EXERCISE DIRECTIONS. Below are some entries. Transcribe the lines from the one holding "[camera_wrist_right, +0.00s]" to the one holding "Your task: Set", inclusive, but not the pictures among them.

═══ RECORDS SHOWN

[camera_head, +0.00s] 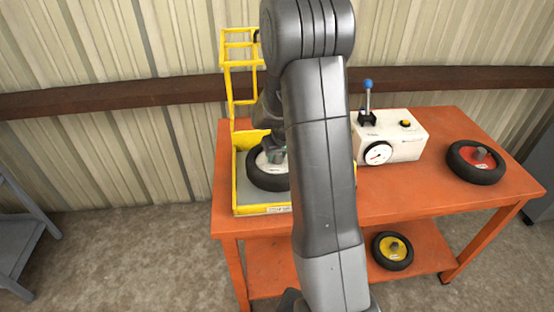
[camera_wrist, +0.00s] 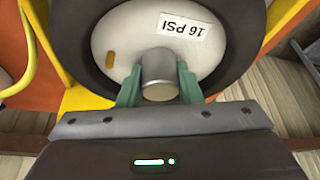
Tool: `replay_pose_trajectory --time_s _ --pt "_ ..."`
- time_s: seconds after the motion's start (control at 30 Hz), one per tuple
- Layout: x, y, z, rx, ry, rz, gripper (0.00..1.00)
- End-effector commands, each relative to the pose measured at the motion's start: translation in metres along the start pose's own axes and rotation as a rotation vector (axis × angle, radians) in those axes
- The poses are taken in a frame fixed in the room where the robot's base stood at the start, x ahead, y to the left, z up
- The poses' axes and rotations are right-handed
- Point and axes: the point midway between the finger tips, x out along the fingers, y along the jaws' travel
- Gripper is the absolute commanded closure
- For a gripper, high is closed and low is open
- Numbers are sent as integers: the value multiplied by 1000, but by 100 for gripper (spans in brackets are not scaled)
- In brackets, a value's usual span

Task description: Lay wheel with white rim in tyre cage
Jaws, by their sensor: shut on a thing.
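The wheel with the white rim (camera_head: 260,174) lies in or just over the yellow tyre cage (camera_head: 238,190) at the left end of the orange table. In the wrist view the white rim (camera_wrist: 125,30) carries a "16 PSI" label and has a grey hub in its middle. My gripper (camera_wrist: 160,85) is shut on that hub, one green finger on each side. It also shows in the head view (camera_head: 277,156), partly behind my arm. My arm hides the right side of the cage, so I cannot tell whether the wheel rests on its floor.
The orange table (camera_head: 420,193) also bears a white gauge box (camera_head: 405,148) with a blue-knobbed lever and a red-rimmed wheel (camera_head: 476,163). A yellow-rimmed wheel (camera_head: 392,251) lies on the lower shelf. The cage's tall yellow frame (camera_head: 240,66) stands at the back left.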

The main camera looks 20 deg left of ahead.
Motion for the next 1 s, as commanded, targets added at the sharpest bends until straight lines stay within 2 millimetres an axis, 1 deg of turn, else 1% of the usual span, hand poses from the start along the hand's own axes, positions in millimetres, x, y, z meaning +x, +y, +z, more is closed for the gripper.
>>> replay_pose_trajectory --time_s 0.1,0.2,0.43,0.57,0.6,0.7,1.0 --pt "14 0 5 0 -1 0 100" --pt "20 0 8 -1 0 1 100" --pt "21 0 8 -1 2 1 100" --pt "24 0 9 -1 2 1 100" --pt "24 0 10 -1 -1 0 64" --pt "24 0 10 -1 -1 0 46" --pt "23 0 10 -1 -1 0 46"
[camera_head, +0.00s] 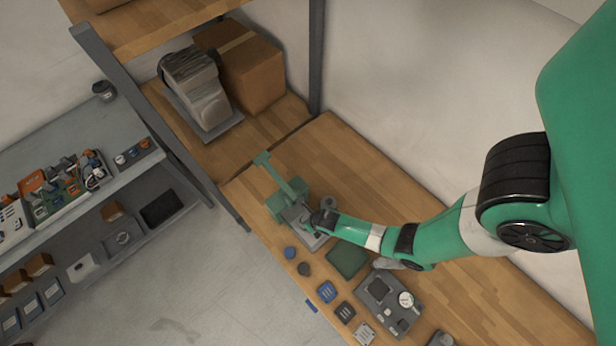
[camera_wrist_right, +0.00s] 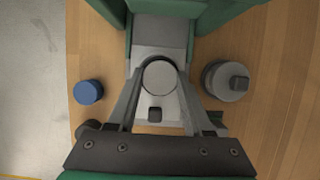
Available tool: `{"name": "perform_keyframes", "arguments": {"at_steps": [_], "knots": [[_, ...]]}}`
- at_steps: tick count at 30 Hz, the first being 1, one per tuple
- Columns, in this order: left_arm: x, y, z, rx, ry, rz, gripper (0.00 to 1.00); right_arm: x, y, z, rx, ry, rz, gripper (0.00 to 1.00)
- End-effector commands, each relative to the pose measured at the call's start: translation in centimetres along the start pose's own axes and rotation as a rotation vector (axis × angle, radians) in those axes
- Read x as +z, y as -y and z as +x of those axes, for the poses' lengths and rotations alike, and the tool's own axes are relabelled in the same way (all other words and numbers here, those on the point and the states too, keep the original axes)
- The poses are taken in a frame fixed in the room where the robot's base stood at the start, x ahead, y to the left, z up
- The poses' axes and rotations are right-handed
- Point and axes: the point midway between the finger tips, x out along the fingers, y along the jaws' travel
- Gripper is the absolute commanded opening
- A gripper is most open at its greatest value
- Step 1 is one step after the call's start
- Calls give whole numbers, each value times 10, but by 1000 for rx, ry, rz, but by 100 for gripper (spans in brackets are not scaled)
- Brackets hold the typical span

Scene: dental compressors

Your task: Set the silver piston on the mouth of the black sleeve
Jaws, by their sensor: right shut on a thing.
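In the right wrist view my right gripper (camera_wrist_right: 159,76) is shut on a round silver piece, which looks like the silver piston (camera_wrist_right: 158,80), with a finger on each side. It is over the pale metal base of a green press-like stand (camera_wrist_right: 117,12). I cannot make out the black sleeve; it may be hidden under the piston. In the head view my right gripper (camera_head: 312,222) is over the same green stand (camera_head: 283,190), too small to show what it holds. My left gripper is not in view.
A blue cap (camera_wrist_right: 88,92) is left of the stand and a grey cylinder (camera_wrist_right: 222,82) right of it. A green mat (camera_head: 347,259) and a gauge panel (camera_head: 388,301) lie nearer on the bench. A cardboard box (camera_head: 250,75) and a metallic unit (camera_head: 197,88) stand behind.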

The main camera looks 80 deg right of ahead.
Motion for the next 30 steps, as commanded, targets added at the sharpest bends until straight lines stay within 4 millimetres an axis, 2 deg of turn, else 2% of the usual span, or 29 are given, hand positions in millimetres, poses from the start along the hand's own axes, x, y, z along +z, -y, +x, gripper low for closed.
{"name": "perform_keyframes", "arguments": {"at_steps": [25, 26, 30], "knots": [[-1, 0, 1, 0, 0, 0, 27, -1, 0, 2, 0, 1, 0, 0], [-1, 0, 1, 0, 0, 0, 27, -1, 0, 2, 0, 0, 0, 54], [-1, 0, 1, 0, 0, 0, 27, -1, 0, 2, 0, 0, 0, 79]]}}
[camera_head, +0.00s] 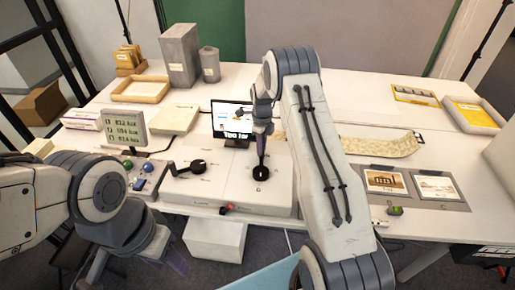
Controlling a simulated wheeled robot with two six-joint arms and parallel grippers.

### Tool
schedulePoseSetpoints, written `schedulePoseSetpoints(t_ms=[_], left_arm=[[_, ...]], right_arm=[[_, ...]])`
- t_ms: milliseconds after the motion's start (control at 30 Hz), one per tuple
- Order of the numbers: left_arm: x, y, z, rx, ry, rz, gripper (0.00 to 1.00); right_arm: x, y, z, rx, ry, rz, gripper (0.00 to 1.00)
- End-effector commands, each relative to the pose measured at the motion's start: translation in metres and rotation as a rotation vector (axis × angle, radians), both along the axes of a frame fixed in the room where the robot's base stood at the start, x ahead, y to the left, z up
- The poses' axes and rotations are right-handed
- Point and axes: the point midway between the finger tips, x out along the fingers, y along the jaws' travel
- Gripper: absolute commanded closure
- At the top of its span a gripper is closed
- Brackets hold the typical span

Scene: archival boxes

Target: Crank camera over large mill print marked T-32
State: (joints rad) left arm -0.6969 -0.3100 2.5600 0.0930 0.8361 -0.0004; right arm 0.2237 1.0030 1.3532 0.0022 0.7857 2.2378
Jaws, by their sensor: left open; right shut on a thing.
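My right gripper (262,143) points down over the white control box (230,190) and is shut on the upright black handle of the right crank (260,172). The left crank (199,166) is a black disc with an arm pointing left; nothing touches it. My left gripper (138,264) is open and empty, low at the left, in front of the table edge. Two framed prints lie on a grey mat at the right: a brown one (386,182) and a pale one (436,186). Their markings are too small to read. I cannot make out the camera.
A patterned strip (370,143) lies behind my right arm. Trays (140,89) and grey boxes (180,55) stand at the back left.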

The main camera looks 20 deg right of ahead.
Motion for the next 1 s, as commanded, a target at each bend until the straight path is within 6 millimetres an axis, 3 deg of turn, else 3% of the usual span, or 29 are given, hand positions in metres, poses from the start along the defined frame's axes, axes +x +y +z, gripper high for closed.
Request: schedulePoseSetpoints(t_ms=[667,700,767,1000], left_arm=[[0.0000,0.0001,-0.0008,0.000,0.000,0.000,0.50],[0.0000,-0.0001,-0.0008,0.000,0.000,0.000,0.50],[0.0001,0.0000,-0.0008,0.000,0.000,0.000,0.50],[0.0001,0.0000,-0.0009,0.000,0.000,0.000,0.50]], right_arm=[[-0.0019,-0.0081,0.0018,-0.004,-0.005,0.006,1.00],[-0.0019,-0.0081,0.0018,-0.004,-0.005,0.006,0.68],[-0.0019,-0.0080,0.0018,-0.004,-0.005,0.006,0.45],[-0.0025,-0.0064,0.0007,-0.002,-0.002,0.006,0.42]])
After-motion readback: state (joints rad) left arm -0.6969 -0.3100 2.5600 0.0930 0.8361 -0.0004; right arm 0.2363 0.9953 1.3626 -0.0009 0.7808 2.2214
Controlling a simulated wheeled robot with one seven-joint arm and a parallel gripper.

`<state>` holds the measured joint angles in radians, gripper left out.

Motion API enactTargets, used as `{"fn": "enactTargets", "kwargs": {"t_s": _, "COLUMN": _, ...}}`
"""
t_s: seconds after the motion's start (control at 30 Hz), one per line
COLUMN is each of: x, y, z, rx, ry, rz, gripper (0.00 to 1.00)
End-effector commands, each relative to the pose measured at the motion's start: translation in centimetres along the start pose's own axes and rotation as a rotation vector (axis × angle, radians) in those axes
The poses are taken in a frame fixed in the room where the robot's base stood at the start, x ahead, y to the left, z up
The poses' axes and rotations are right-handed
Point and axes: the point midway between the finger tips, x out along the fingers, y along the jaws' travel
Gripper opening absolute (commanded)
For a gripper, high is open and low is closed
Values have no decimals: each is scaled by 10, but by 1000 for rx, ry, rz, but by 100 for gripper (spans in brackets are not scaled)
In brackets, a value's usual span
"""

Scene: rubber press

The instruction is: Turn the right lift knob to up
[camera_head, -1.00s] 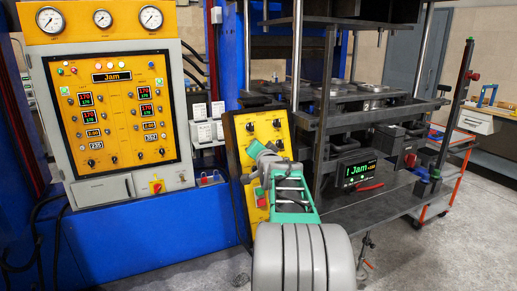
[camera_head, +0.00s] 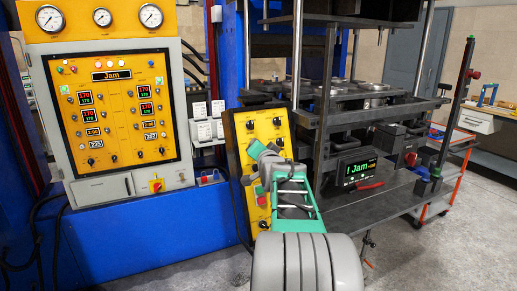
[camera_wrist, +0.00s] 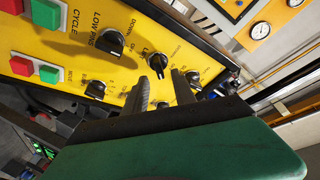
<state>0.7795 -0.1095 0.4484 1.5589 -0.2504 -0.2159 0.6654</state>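The yellow control panel (camera_head: 238,150) stands in front of the press, left of centre in the head view. The wrist view shows it close and tilted (camera_wrist: 75,20), with several black knobs and red and green buttons. One black knob (camera_wrist: 154,60), near a "DOWN" label, is just beyond my fingertips. Another knob (camera_wrist: 192,77) is beside the right finger. The small print is too blurred to tell which is the right lift knob. My gripper (camera_wrist: 167,80) has its two dark fingers apart, with nothing clearly held between them.
The grey cabinet (camera_head: 55,165) with gauges reads "Jam". A small "Jam" screen (camera_head: 357,170) sits on the dark press table (camera_head: 390,200) right of my arm. Grey floor is clear at the lower right.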

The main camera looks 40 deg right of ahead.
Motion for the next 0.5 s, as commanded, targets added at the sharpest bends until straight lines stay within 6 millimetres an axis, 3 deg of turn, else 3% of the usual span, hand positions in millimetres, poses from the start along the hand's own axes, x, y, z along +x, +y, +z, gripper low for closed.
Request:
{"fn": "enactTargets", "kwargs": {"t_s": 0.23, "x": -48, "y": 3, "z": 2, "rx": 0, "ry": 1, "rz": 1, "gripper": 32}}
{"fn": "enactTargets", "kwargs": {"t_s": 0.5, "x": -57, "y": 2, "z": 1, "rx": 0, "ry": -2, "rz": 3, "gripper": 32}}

══════

THE COMPLETED TASK.
[camera_wrist_right, +0.00s] 
Available tool: `{"name": "perform_keyframes", "arguments": {"at_steps": [_], "knots": [[_, ...]]}}`
- at_steps: tick count at 30 Hz, the first being 1, one per tuple
- Columns, in this order: left_arm: x, y, z, rx, ry, rz, gripper (0.00 to 1.00); right_arm: x, y, z, rx, ry, rz, gripper (0.00 to 1.00)
- End-effector commands, each relative to the pose measured at the call's start: translation in centimetres along the start pose's own axes and rotation as a rotation vector (axis × angle, radians) in those axes
- Read x as +z, y as -y and z as +x of those axes, for the poses' lengths and rotations alike, and the tool's own axes are relabelled in the same way (all other words and numbers here, those on the point and the states too, keep the original axes)
- The poses are taken in a frame fixed in the room where the robot's base stood at the start, x ahead, y to the left, z up
- The poses' axes and rotations are right-handed
- Point and axes: the point midway between the finger tips, x out along the fingers, y along the jaws' travel
- Gripper is the absolute commanded opening
- A gripper is most open at its greatest value
- Step 1 is one step after the call's start
- Calls give whole numbers, each value times 10, but by 1000 for rx, ry, rz, but by 100 for gripper (spans in brackets are not scaled)
- Brackets hold the typical span

Scene: dental compressors

Your task: Set the silver piston on the mouth of the black sleeve

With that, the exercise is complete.